Monday, 8th September 2014

Tuesday, 9th September 2014

and


Wednesday, 10th September 2014

……………………………


Congress President:
MOHAMMAD TAJ
…………………………….


PROCEEDINGS – DAY THREE

(Tuesday, 9th September 2014)

……………………………..



Conference reported by:

Marten Walsh Cherer Limited,

1st Floor, Quality House,

6-9 Quality Court, Chancery Lane,

London WC2A 1HP.

email: info@martenwalshcherer.com)

………………………………..



THIRD DAY: TUESDAY 8th SEPTEMBER

MORNING SESSION
(Congress assembled at 9.30 a.m.)
The President: Colleagues, can you please take your seats as we are about to commence Congress. I call Congress to order. Many thanks to the Bury Youth Saxophone Ensemble who have been playing for us this morning. Thank you very much. (Applause)
Congress, may I remind delegation leaders that the ballot for Section C of the General Council takes place this morning.
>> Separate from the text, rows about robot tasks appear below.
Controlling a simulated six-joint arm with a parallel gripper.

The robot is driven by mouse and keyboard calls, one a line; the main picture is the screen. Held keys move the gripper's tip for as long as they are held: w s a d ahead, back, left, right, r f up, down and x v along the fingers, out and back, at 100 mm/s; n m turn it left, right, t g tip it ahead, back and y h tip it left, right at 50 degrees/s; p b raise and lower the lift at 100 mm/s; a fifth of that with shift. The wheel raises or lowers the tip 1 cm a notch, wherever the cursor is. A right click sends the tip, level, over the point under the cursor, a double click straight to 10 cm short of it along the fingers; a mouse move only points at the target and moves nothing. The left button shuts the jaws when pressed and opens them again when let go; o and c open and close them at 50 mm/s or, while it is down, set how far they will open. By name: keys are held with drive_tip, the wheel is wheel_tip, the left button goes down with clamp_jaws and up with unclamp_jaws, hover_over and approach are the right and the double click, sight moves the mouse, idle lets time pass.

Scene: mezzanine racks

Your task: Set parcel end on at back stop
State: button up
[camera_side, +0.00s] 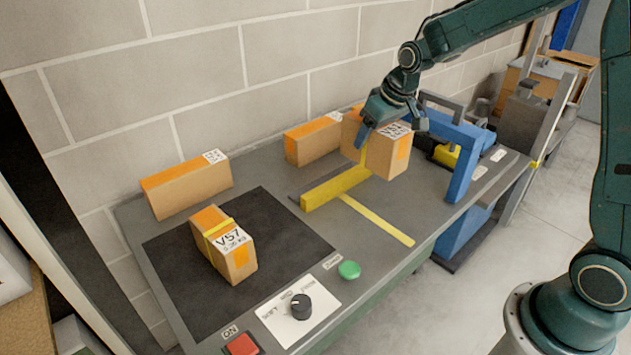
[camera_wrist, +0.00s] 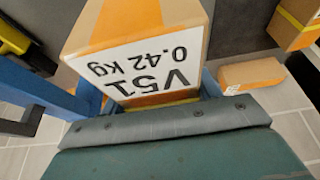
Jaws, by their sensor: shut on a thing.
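My gripper (camera_side: 392,128) is shut on a cardboard parcel (camera_side: 392,163) with orange tape, a yellow strap and a white label. In the wrist view the held parcel (camera_wrist: 152,45) shows its label, "V51 0.42 kg", upside down. In the side view the parcel is beside a raised yellow bar (camera_side: 335,188) on the grey bench, to the bar's right. I cannot tell whether its underside touches the bench. A blue frame (camera_side: 463,160) stands to the right of the parcel. Which part is the back stop is not marked.
A strapped parcel labelled V57 (camera_side: 224,245) sits on a black mat (camera_side: 180,290). Two more parcels (camera_side: 187,185) (camera_side: 312,140) lie by the block wall. A dial (camera_side: 300,306), a green button (camera_side: 349,270) and a red switch (camera_side: 242,345) are along the front edge. A yellow stripe (camera_side: 377,220) crosses the bench.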

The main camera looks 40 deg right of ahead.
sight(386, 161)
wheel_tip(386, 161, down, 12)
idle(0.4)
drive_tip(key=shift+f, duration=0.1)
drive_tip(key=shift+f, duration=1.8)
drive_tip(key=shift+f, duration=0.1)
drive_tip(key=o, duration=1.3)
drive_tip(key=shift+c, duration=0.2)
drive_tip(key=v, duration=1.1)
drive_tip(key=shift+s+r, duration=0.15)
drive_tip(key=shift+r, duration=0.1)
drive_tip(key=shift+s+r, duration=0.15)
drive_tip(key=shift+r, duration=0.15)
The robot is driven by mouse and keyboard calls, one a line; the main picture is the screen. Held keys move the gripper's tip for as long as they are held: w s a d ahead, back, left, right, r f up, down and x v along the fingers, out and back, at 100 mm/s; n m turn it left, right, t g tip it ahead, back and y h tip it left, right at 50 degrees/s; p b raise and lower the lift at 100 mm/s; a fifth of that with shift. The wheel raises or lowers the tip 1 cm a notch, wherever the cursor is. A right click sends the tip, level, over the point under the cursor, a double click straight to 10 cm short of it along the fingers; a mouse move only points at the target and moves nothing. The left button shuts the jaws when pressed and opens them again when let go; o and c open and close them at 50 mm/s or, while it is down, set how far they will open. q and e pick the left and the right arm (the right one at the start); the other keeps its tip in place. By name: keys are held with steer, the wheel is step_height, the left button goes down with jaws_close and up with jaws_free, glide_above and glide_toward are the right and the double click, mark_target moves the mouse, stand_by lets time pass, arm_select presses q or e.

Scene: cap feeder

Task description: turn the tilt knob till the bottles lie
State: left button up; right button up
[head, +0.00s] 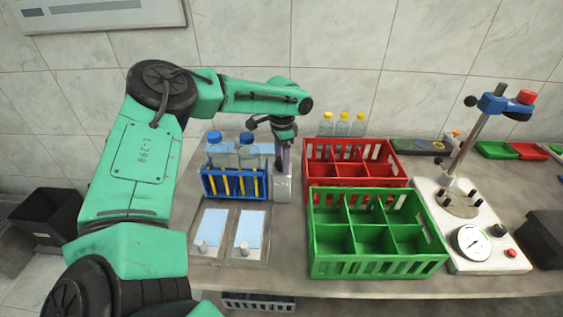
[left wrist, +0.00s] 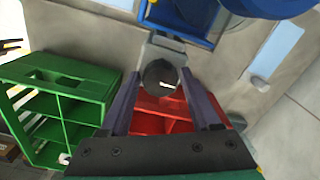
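Two clear bottles with blue caps (head: 246,154) stand upright in a blue rack (head: 235,187) left of the table's middle. A grey block (head: 283,187) adjoins the rack's right side. The round dark knob (left wrist: 160,76) on the grey block shows in the left wrist view. My left gripper (left wrist: 161,82) is open, with one finger on each side of the knob and a slight gap showing; contact is hard to judge. In the head view my left gripper (head: 284,160) points down over the grey block and hides the knob. My right gripper is not in view.
A green crate (head: 375,271) and a red crate (head: 398,172) stand right of the grey block. Clear bottles with yellow caps (head: 342,122) stand behind the red crate. Two pale blue pads (head: 250,229) lie in front of the rack. A gauge device (head: 473,241) stands far right.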

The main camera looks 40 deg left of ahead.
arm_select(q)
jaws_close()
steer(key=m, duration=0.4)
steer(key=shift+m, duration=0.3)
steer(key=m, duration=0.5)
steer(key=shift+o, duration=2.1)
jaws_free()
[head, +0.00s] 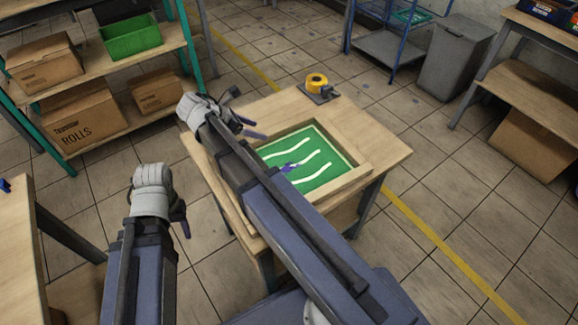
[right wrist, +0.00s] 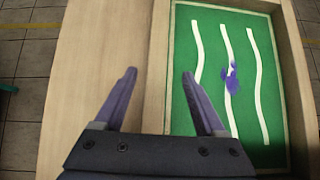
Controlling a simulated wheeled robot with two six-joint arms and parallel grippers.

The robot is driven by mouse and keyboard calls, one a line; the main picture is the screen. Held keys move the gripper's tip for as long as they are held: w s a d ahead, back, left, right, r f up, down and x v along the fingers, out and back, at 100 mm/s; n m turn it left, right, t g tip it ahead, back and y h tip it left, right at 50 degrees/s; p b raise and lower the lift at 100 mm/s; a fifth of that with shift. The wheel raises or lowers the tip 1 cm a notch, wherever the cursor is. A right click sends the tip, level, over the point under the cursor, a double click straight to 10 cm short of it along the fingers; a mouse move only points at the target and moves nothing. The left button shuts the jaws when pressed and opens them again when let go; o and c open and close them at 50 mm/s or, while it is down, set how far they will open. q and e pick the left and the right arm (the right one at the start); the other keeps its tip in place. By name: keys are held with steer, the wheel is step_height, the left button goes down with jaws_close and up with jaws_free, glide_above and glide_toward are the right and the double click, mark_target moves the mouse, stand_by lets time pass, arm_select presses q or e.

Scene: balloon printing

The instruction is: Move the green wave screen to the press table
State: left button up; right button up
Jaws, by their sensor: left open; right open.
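The green wave screen (head: 310,160) has a wooden frame and white wavy stripes, with a purple blot on it. It lies flat on a wooden table (head: 385,147) in the head view. In the right wrist view the screen (right wrist: 265,130) fills the right half. My right gripper (head: 245,115) is open and empty over the left part of this table. In the right wrist view its fingertips (right wrist: 160,75) straddle the screen frame's left rail, apparently above it. My right forearm hides part of the screen. My left gripper (head: 181,212) is open and empty, left of the table.
A yellow tape roll (head: 316,82) on a dark holder stands at the table's back corner. A shelf with cardboard boxes (head: 45,62) and a green bin (head: 130,37) is at the back left. A grey bin (head: 455,55) and a blue rack (head: 390,47) stand behind. Floor is clear at right.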

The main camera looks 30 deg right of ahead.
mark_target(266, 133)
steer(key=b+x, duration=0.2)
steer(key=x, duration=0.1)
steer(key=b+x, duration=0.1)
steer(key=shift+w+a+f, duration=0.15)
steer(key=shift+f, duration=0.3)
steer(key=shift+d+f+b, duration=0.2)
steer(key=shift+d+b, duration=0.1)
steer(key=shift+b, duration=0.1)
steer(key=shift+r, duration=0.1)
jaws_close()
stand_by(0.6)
The unions eligible to vote for this Section C should collect their ballot papers from the TUC Information stand situated on the lower ground floor. Ballot papers will only be provided in exchange for the official delegate form. Please note that the ballot closes at 12 noon today.
The General Council has asked me to share the appreciation of the Doncaster Care UK workers who raised a total of £700 from the bucket collection yesterday. Thank you. (Applause)
Delegates, we return this morning to Section 3 of the General Council Report, Good Services and Decent Welfare, from page 34. I now call Motion 43, Heritage in a cold climate. The General Council supports the motion, to be moved by Prospect.
Good Services and Decent Welfare
GC Report Section 3: Good services and decent welfare
Heritage in a cold climate
Leslie Manasseh (Prospect) moved Motion 43.

He said: Our heritage, and by that I mean our museums, galleries, heritage sites, historic gardens, and unique library collections, is a precious resource. It provides leisure and learning opportunities for millions. It is a showcase for internationally acclaimed science and creativity. It accounts for around £5bn of GDP through tourism, and sustains hundreds of thousands of jobs, jobs held by skilled, passionate, and committed people. It is a source of wonder and enjoyment for millions, jobs for thousands, and a huge boost for the UK’s global reputation. In short, Congress, it is a massive success with many and varied benefits from the health and wellbeing of individuals who can enjoy it to the cash it brings to the UK’s bank account, but it is under threat. It is under threat from a government which loudly proclaims the value to society of a thriving world of art and culture but whose actions represent death by a thousand cuts.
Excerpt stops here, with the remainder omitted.